September 2, 2015
Sometimes I forget to stop and just be. Be alive. Be alone. Be moved by the beauty of a perfect moment. Tonight there was a full moon. I don’t think I’ve seen a full moon that didn’t capture my attention at least for a moment, but it’s been a long time since I took the time to just stop and bask in its perfect light.
Let’s back up. Saturday is soccer day in the Chamberlin household. Three kids from 7 to 17 with most of them with a game on Saturday. While at middle child’s game, youngest comes to tell me that his ball rolled into the drainage pipe behind the bleachers. This happened last year, and I was able to get it out but the evening sun was very bright today as it sought the horizon. Even with the flashlight on my phone, I just couldn’t see the ball in the fifty foot, twelve inch wide pipe, so I decided to come back after dark.
Oldest child decided he would go with me on this little adventure. As we walked around the high school soccer field about 11 p.m., we both had to stop and marvel as the wonder of the night. He’s been going through a lot of things lately, mostly of his own making, and it was just one of those cool moments when we felt like we were on the same page for a change. The ball rescue was a success, thanks to the telescoping handle of our light bulb changer, so double good on that.
When we got home, I decided to go back out and just enjoy the night. Well, that’s not totally true. I forgot to mention the neighborhood skunk. ‘Bout once a week, we start smelling it. It seeps into the house and won’t go away. By the time oldest child and I came home, the outside air was clear, so I put a big fan in the doorway and it made sense to sit outside in case inside cat and/or inside dog, or even outside dog, decided to breach the open door. But, there was the moon again. The fog was thicker than earlier and I watched it spill across the moon like it was trying to wash it from the sky. Again, an almost perfect moment.

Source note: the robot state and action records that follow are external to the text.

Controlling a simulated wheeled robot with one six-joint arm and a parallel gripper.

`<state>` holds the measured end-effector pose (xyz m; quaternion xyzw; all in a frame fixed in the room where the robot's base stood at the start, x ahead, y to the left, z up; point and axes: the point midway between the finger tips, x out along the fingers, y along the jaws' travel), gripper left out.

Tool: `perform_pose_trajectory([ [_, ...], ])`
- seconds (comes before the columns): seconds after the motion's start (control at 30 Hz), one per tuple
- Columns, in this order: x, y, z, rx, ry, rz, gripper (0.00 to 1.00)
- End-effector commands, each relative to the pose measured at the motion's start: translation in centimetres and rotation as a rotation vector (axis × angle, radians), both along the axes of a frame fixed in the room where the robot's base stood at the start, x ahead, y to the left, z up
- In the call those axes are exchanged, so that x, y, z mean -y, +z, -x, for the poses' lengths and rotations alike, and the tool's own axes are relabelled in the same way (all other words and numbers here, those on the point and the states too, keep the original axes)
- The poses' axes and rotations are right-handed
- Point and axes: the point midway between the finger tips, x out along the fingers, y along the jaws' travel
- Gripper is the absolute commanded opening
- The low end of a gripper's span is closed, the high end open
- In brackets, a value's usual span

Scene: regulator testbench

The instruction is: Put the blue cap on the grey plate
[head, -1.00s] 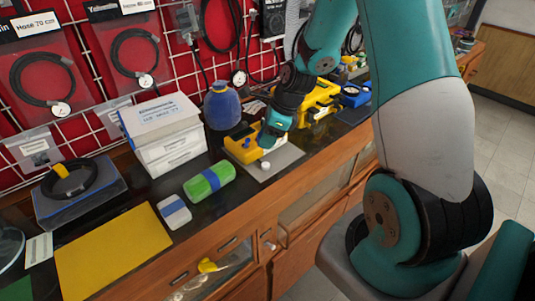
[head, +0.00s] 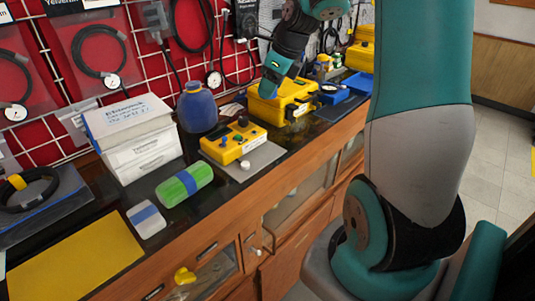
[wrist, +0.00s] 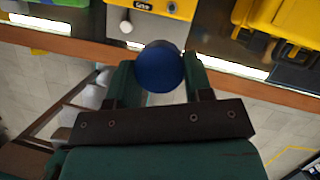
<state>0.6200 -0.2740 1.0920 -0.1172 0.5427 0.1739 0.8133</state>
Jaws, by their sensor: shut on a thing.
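The blue cap (wrist: 159,68) is round and dark blue, held between the two fingers of my gripper (wrist: 158,80) in the wrist view. In the head view my gripper (head: 268,92) is raised by the open yellow case, and I cannot make out the cap there. The grey plate (head: 262,158) lies flat on the dark bench top, in front of the yellow control box. A small white knob-like piece (head: 245,165) stands on it. The plate also shows at the top of the wrist view (wrist: 152,28), beyond the cap. The cap is apart from the plate.
The yellow control box (head: 232,143) stands behind the plate, and the yellow case (head: 285,98) stands right of it. A green roll (head: 185,184), a white box (head: 140,150) and a blue bottle (head: 198,108) are to the left. The bench's front edge runs close by the plate.

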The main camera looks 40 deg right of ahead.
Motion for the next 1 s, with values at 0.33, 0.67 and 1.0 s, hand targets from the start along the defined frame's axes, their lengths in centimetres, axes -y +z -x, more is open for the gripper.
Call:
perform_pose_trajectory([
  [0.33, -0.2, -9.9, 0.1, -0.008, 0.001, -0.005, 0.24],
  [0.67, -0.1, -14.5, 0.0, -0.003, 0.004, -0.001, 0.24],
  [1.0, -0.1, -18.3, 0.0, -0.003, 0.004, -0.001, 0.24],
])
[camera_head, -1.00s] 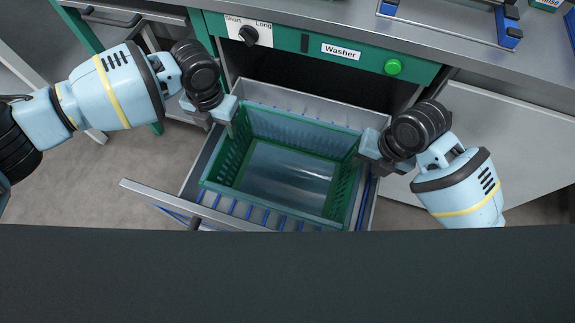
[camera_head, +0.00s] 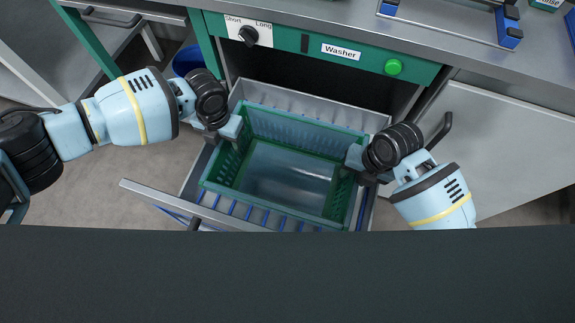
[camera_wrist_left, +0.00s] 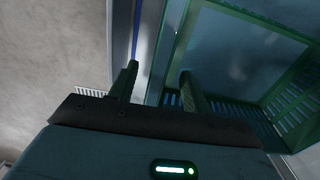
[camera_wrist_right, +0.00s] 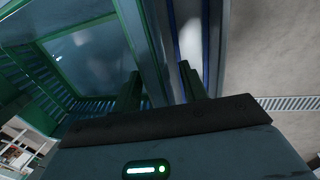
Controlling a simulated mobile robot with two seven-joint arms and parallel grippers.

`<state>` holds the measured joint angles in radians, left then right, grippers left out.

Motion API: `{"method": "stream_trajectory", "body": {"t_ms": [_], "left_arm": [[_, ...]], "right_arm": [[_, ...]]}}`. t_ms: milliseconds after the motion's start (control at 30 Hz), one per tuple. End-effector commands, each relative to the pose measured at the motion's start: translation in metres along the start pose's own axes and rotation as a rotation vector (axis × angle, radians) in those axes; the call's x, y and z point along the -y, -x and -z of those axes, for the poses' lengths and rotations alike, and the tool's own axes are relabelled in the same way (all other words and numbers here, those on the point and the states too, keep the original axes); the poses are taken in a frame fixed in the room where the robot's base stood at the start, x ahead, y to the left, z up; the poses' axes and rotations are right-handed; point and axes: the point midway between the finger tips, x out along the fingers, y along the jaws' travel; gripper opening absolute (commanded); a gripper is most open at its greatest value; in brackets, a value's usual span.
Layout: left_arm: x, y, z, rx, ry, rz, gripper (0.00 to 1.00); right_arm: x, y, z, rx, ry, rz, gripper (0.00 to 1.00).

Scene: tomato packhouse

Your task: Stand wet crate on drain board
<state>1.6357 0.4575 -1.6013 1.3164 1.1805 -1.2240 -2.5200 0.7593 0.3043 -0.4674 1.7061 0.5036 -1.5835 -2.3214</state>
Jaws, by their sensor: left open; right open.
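The green crate (camera_head: 300,135) sits in the pulled-out washer drawer (camera_head: 265,94), its open top facing up. Its bottom looks glossy. My left gripper (camera_head: 236,142) is open at the crate's left wall. In the left wrist view its fingers (camera_wrist_left: 159,80) point down by the crate's side wall (camera_wrist_left: 175,45). My right gripper (camera_head: 350,168) is open at the crate's right wall. In the right wrist view its fingers (camera_wrist_right: 159,82) are by the crate's side wall (camera_wrist_right: 135,35). I cannot tell whether either finger pair straddles a rim.
The washer panel (camera_head: 320,47) with a knob and green button is behind the drawer. On the metal counter above stands a metal frame with blue corners (camera_head: 450,28); I cannot tell if it is the drain board. A blue bucket (camera_head: 187,61) is at the left.

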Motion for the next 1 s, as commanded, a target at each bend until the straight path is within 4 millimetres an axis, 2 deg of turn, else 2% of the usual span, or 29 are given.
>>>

It was made truly perfect after I went back in to get my guitar. So, there I sat on the front step in a t-shirt and cut off sweats, barefoot, bathed in moonlight and the melodies of my heart that poured out my fingertips. I started thinking about songs I could still teach oldest child, who picked up the guitar about a year ago, and I found myself playing a song my late guitar teacher taught me. I remember sitting in his downstairs studio that always smelled of thick pipe tobacco as he taught me what he simply titled “Prelude in A Minor.” It’s a haunting melody that has always spoken to my soul in whispers of sadness, like a once beautiful house long abandoned to mildew and the slow rot of time, where memories echo in solitude. I respected Steve a great deal and I found myself wondering what he would think of the man I am. He would probably point out the obvious, that I could have done a bit more to support my family this year. Then, he would look me in the eye and say something that made me feel okay.
These all sound like sad things, I know, but sometimes the heart needs to take out its sadness, examine it, then put it back where it sits cool and familiar, nestled against the warmth of its joy. I have a lot to be stressed about. I haven’t worked for most of 2015 and my wife has carried all the weight, or tried. Things are tight in the Chamberlin household, and we’ve only barely managed to keep all the plates spinning. It’s moments like tonight that remind me of all I have, how far we’ve come, and that there is light at the end of the tunnel. It’s not the rejuvenating glow of the pale full moon. It’s not as sure and pure and tangible, but I see it still.